● Exercise instructions:
Reproduce the material word for word; the images stay out.

Rows about robot tasks:
(begin)

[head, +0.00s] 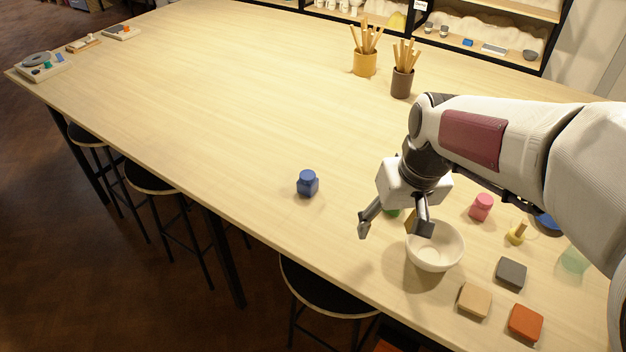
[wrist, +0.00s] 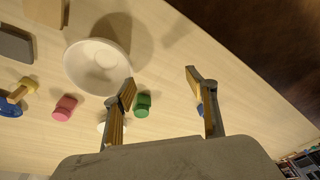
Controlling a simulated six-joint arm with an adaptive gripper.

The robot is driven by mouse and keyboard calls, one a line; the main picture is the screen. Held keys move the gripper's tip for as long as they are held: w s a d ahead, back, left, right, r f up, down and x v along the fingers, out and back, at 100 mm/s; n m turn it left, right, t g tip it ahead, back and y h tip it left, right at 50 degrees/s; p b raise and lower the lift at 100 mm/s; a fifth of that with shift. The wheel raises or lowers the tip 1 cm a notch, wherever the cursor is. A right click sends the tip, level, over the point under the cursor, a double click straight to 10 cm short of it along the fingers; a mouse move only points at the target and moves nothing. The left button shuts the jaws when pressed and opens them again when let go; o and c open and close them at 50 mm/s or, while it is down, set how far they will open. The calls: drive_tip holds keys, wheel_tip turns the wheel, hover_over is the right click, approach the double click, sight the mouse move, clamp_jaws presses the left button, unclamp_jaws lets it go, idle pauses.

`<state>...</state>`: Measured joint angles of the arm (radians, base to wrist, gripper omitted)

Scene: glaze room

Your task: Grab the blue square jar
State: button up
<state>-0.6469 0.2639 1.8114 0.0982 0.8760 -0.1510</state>
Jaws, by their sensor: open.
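The blue square jar (head: 307,183) stands upright on the table in the head view, with a lid of the same blue. My gripper (head: 393,230) is open and empty above the table, to the right of the jar and apart from it. In the wrist view my gripper (wrist: 160,85) shows its two fingers spread. A small blue patch (wrist: 200,109) shows there beside the right finger, which hides most of it; it appears to be the jar.
A white bowl (head: 435,257) sits just below my gripper. A green jar (wrist: 142,104) is between the fingers in the wrist view. A pink jar (head: 481,207), a yellow stamp-like piece (head: 516,234) and square tiles (head: 511,272) lie right.

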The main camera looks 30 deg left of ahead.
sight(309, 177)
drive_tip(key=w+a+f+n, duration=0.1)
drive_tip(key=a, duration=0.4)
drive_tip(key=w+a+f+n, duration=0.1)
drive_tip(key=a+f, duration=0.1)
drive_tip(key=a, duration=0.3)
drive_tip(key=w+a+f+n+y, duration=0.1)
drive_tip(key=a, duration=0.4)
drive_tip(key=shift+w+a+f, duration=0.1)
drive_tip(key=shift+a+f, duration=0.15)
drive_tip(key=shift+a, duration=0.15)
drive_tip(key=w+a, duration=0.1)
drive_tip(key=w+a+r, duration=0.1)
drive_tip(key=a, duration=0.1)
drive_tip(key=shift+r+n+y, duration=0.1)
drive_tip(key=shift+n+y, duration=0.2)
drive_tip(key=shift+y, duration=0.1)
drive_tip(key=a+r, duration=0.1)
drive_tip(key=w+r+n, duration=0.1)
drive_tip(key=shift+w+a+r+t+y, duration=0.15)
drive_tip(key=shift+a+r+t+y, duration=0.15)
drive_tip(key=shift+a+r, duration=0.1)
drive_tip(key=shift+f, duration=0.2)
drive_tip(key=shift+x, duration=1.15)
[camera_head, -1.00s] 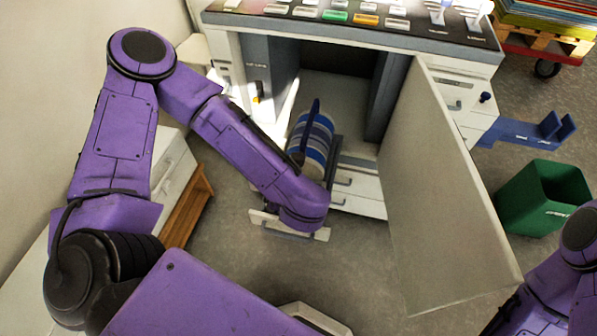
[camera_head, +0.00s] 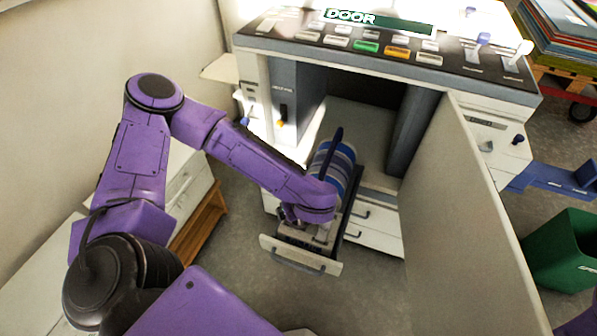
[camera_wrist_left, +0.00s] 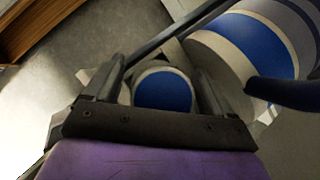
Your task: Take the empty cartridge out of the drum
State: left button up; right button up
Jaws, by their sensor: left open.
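The drum (camera_head: 345,158), a blue, white and grey striped cylinder, sits on a pulled-out carriage (camera_head: 300,256) in front of the machine's open bay. It also shows at the upper right of the left wrist view (camera_wrist_left: 250,38). A smaller round piece with a blue end face (camera_wrist_left: 163,91), which looks like the cartridge, lies beside the drum. My left gripper (camera_wrist_left: 160,80) is open, with one finger on each side of this piece; I cannot tell whether they touch it. In the head view my left wrist hides the piece and most of the gripper. My right gripper is out of view.
The machine's large door (camera_head: 470,220) stands open to the right of the carriage. A blue bar (camera_wrist_left: 285,94) lies across the drum. A green bin (camera_head: 565,250) stands at far right. A white cabinet with a wooden shelf (camera_head: 200,228) is at left. Grey floor is free in front.

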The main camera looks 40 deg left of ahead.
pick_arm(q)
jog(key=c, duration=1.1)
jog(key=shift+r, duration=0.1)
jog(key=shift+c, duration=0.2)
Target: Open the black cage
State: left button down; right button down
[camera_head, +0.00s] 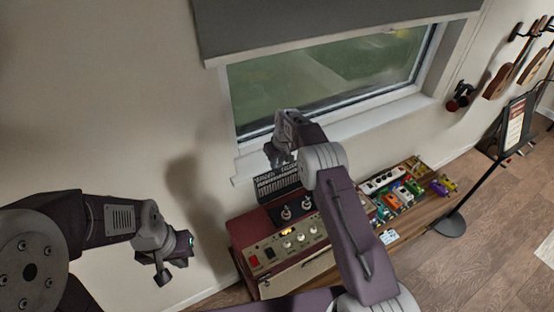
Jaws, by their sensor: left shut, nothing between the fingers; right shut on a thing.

(end)

● Written reply:
[head, +0.00s] 
[wrist, +0.00s] 
Controlling a simulated six-joint arm with an adaptive gripper.

The robot is driven by mouse and keyboard calls, one a line; the main picture is the screen. Held keys move the gripper's tip for as long as they are held: w s a d ahead, back, left, right, r f up, down and x v along the fingers, out and back, at 100 mm/s; n m turn it left, right, t g tip it ahead, back and y h tip it left, right at 50 degrees/s; p b raise and lower the lift at 100 mm/s; a fifth of that with shift. The wheel raises or lowers the tip 1 cm a notch, wherever the cursor is. A right click sends the tip, level, over the point under the cursor, a double click straight to 10 cm short of it along the fingers; a mouse move only points at the target and moves nothing. The left button shuts the jaws when pressed and opens them again when let go; o and c open and close them at 50 mm/s or, while it is down, set how far they will open. The calls: drive_tip holds keys, wheel_tip turns the wheel, hover_over is the right click, approach the double click, sight the mouse move, clamp_jaws presses the left button, unclamp_jaws lets it go, idle pauses.

`<state>...</state>`: Measured joint angles of the arm (radians, base to wrist, gripper omitted)

Scene: glaze room

Your task: Grab the blue square jar
State: button up
<state>-0.6469 0.2639 1.8114 0.0982 0.8760 -0.1510</state>
Jaws, by their sensor: open.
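The blue square jar (head: 307,183) stands upright on the table in the head view, with a lid of the same blue. My gripper (head: 393,230) is open and empty above the table, to the right of the jar and apart from it. In the wrist view my gripper (wrist: 160,85) shows its two fingers spread. A small blue patch (wrist: 200,109) shows there beside the right finger, which hides most of it; it appears to be the jar.
A white bowl (head: 435,257) sits just below my gripper. A green jar (wrist: 142,104) is between the fingers in the wrist view. A pink jar (head: 481,207), a yellow stamp-like piece (head: 516,234) and square tiles (head: 511,272) lie right.

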The main camera looks 30 deg left of ahead.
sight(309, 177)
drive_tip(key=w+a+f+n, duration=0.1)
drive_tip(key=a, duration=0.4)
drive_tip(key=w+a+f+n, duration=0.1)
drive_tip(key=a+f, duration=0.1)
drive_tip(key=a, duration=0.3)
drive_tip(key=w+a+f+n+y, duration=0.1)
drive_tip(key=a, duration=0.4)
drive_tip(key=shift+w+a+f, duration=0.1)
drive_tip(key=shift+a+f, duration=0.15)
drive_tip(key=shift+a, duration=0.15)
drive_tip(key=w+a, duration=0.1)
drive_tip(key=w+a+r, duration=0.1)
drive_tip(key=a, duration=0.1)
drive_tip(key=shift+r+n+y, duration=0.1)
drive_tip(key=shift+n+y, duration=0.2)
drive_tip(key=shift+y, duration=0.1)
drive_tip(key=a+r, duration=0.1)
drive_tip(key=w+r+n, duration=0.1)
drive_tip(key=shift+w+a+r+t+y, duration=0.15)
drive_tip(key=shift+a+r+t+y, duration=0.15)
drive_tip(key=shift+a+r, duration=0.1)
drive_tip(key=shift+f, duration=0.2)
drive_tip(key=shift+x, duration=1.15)
[camera_head, -1.00s] 
[camera_head, +0.00s] 
[camera_wrist_left, +0.00s] 
Your task: Take the empty cartridge out of the drum
State: left button up; right button up
Jaws, by their sensor: left open.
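The drum (camera_head: 345,158), a blue, white and grey striped cylinder, sits on a pulled-out carriage (camera_head: 300,256) in front of the machine's open bay. It also shows at the upper right of the left wrist view (camera_wrist_left: 250,38). A smaller round piece with a blue end face (camera_wrist_left: 163,91), which looks like the cartridge, lies beside the drum. My left gripper (camera_wrist_left: 160,80) is open, with one finger on each side of this piece; I cannot tell whether they touch it. In the head view my left wrist hides the piece and most of the gripper. My right gripper is out of view.
The machine's large door (camera_head: 470,220) stands open to the right of the carriage. A blue bar (camera_wrist_left: 285,94) lies across the drum. A green bin (camera_head: 565,250) stands at far right. A white cabinet with a wooden shelf (camera_head: 200,228) is at left. Grey floor is free in front.

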The main camera looks 40 deg left of ahead.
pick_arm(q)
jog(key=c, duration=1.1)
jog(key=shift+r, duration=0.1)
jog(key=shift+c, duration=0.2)
Target: Open the black cage
State: left button down; right button down
[camera_head, +0.00s] 
Jaws, by their sensor: left shut, nothing between the fingers; right shut on a thing.

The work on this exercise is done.